Sports. Honestly. Since 2011

FISH ON SPORTS: NHL Falls, NBA Re-Ups and FIFA Concerns

As Whitney Houston once said: AND IIIIIIIIII WILLLLL AAAALLLLWAAAAAAAYYYYYSSS BE happy to return again this week. In case you missed them, here’s what’s been making news this week in the world of pro sports:

NHL

The NHL GM meetings are going on this week in Boca Raton, Fla. It’s one of the only towns in North America where residents are fast asleep by 5 pm – just like the Vancouver Canucks defense.

Yep, the claws are out in the Vancouver after the team gave up seven goals in the third period against the Islanders Monday night. I mean, the last time I saw something disappear that quickly without warning, I was about to book a flight with a Malaysian airline.

This latest debacle has put a lot of the blame squarely on Canucks John Tortorella’s shoulders and has raised questions about his job security. See, I think Torts has a lot in common with people who live in Boca Raton – he wears glasses, yells at everyone who approaches him but no one seems to hear him.

In better news, doctors were able to save Rich Peverley’s life after he collapsed on the Stars’ bench due to a heart condition. Peverley was also told he won’t be playing the remainder of the regular season – or as every Buffalo Sabre calls it, “my dream job”.

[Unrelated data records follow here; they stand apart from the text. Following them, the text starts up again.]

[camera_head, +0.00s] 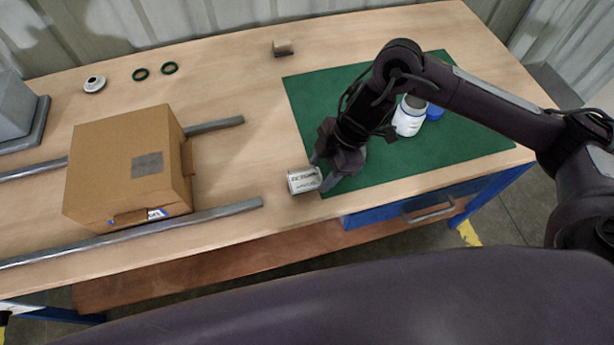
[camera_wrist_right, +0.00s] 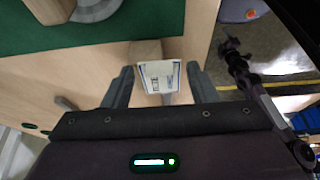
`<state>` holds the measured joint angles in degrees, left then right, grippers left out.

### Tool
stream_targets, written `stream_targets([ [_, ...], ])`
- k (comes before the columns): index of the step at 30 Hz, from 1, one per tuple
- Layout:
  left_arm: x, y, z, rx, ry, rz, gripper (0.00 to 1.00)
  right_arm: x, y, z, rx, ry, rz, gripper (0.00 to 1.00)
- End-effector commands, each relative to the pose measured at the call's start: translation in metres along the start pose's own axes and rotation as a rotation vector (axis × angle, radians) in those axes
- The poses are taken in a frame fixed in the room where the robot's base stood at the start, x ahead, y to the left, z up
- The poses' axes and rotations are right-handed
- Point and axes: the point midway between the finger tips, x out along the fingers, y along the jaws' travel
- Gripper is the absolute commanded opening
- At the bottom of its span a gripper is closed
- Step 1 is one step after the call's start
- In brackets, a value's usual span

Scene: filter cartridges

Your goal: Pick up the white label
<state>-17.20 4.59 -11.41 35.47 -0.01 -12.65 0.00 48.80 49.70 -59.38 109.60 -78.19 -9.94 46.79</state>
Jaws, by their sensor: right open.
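The white label (camera_head: 304,180) is a small printed piece on the wooden table, just left of the green mat's front-left corner. In the right wrist view the white label (camera_wrist_right: 160,77) shows blue print and sits between the two fingers. My right gripper (camera_head: 324,175) is at the label's right side in the head view, with its fingers apart. In the right wrist view my right gripper (camera_wrist_right: 158,88) has a finger on each side of the label, with visible gaps. I cannot tell how high the fingers are above the table. My left gripper is not in view.
The green mat (camera_head: 440,160) holds a white cartridge (camera_head: 407,122) and a blue cap (camera_head: 434,112). Green rings (camera_head: 169,68) and a small block (camera_head: 283,48) lie behind. The table's front edge is close to the label.

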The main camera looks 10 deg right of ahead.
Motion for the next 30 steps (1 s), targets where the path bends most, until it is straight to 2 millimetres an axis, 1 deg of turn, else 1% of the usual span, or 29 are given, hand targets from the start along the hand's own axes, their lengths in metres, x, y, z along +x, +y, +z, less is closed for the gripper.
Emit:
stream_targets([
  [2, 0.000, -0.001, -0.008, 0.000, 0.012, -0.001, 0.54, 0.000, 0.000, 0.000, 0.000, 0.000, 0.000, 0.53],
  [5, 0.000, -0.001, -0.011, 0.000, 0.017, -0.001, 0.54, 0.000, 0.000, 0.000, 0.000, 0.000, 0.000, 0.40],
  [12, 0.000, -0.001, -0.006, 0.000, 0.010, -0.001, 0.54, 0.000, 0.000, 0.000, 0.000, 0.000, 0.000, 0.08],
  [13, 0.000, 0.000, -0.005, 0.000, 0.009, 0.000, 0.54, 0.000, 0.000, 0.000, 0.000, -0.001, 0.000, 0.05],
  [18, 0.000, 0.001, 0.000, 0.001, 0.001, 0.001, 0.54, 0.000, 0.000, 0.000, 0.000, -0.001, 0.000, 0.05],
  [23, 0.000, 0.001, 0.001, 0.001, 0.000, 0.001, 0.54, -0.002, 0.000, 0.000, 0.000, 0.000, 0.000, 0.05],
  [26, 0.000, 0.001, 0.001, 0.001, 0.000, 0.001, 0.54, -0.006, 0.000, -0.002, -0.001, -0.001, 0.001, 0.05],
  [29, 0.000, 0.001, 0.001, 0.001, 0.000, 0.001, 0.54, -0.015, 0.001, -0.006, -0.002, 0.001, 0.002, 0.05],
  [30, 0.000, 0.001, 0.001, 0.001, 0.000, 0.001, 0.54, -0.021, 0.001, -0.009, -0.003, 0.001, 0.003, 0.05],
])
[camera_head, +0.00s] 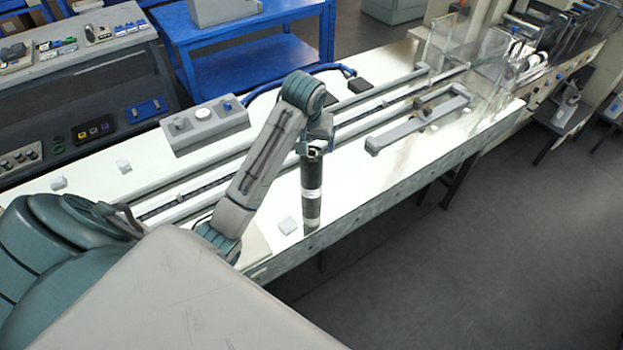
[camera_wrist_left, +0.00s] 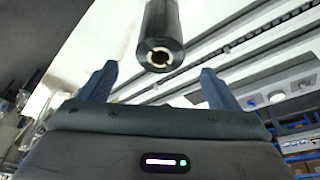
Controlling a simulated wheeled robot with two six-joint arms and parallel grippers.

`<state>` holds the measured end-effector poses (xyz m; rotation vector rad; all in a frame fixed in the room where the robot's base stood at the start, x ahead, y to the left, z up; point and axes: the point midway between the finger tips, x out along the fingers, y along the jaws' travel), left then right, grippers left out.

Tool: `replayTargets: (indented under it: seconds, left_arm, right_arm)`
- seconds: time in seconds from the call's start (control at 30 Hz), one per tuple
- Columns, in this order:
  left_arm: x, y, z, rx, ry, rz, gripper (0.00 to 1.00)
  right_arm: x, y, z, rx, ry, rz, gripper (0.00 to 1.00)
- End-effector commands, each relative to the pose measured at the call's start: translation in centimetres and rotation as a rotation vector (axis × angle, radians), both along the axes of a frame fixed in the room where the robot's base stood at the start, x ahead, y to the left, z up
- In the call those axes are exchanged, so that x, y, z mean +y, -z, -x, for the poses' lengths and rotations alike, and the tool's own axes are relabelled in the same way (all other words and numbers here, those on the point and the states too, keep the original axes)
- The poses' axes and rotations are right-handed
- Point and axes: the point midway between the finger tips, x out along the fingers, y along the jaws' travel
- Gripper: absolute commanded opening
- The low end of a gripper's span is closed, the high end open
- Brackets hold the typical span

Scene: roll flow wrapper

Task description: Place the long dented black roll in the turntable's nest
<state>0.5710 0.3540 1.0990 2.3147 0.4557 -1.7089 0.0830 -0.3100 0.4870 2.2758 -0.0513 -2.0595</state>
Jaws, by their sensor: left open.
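A black roll (camera_head: 312,172) shows as a dark upright cylinder near the front edge of the white table, below my left gripper (camera_head: 314,148). A paler band and a darker stretch show under it, perhaps partly a reflection. In the left wrist view the roll (camera_wrist_left: 162,35) points its hollow end at the camera, between and beyond the two blue fingers of my left gripper (camera_wrist_left: 157,84). The fingers are apart, with visible gaps on both sides of the roll. I cannot make out a dent. I cannot identify the turntable's nest. My right gripper is not in view.
Long rails (camera_head: 350,125) run along the white table (camera_head: 395,165) behind the roll. A grey box with knobs (camera_head: 205,123) stands behind them. A grey bracket (camera_head: 420,118) and clear panels stand to the right.

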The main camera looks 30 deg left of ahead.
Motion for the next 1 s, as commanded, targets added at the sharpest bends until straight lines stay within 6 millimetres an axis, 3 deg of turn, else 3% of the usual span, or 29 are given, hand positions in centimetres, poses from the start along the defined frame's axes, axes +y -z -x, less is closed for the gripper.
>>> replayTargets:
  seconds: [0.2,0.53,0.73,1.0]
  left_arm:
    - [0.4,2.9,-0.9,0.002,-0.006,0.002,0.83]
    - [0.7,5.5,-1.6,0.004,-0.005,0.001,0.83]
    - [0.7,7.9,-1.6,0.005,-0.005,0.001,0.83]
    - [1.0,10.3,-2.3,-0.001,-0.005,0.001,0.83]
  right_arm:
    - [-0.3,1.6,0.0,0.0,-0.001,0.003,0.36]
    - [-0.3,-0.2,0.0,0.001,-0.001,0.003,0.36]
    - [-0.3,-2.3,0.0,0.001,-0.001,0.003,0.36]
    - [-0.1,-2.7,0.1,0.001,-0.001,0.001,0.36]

A Tim Horton’s that opened in Phoenix is giving away two tickets to a Coyotes game per purchase. That’s right – buy a medium coffee and you get to be part of the fifty people who normally go to Coyotes’ games FOR FREE!

 

NBA

Phil Jackson has accepted a significant front office role with the Knicks. His first order of business? Purchase a lot more hallucinogenic drugs to dull the pain of his new workdays.

Speaking of the Knicks, the franchise is purchasing its own D-League and will let their fans come up with the team name. The most popular choice so far? “The Future Underachievers”.

Here’s a quick injury update: Cavaliers rookie Anthony Bennett will be out three weeks with an undisclosed upper-body ailment. The rumor is he tweaked his back while carrying all those huge expectations on his shoulders.

Staying with injuries, Kobe Bryant’s games lost to various ailments have cost the Lakers $28 million this season. The only way to waste more money in Los Angeles? Plan a Kardashian wedding.

 

MLB

The new Major League season begins in just over a week’s time and there’s already a lot of pressure on the league’s most valued assets. Not the players of course, but the dealers who give them all steroids.

This year, the Dodgers and Diamondbacks will kick off the regular season in Australia. This means die-hard fans will have to watch that game starting at 4:00 am on the East Coast. I don’t think it’s a big deal though – I mean, is there a sport that’s better at lulling you back to sleep when you wake up way before you’re supposed to on a weekend?

Even though he signed with Atlanta, pitcher Ervin Santana was reportedly offered 100 free pizzas if he signed with the Toronto Blue Jays. Their hope was that, if he ate all of them before September, he’ll turn into C.C. Sabathia in time for the playoffs.

The Giants Triple-A affiliate in Fresno will wear Teenage Mutant Ninja Turtles uniforms on August 2nd. It’s all part of their new promotion: “Bring Your 30-Year-Old-Son-Who-Still-Lives-In-Your-Basement To The Ballpark Day”.

 

NCAAB

NCAA basketball officials are blaming fan court rushing after regional tournament games on the fact that many stadiums serve alcohol. Let’s be honest though – it’s not booze that make college students unruly and stupid, it’s college students that make college students unruly and stupid.

 

WORLD CUP OF SOCCER

Brazil’s World Cup stadium in Manaus, the venue for England’s opening-game showdown with Italy, has been labelled “horrific” by personnel involved with a test run earlier this week. In fact, the only that would turn fans away faster would be a shirtless Mario Balotelli celebration.

 

AND FINALLY …

This has nothing to do with sports, but technology from this year’s SXSW festival lets you print Oreos in 3D. It’s a marriage of America’s two favorite things: obesity and starting at our smartphones.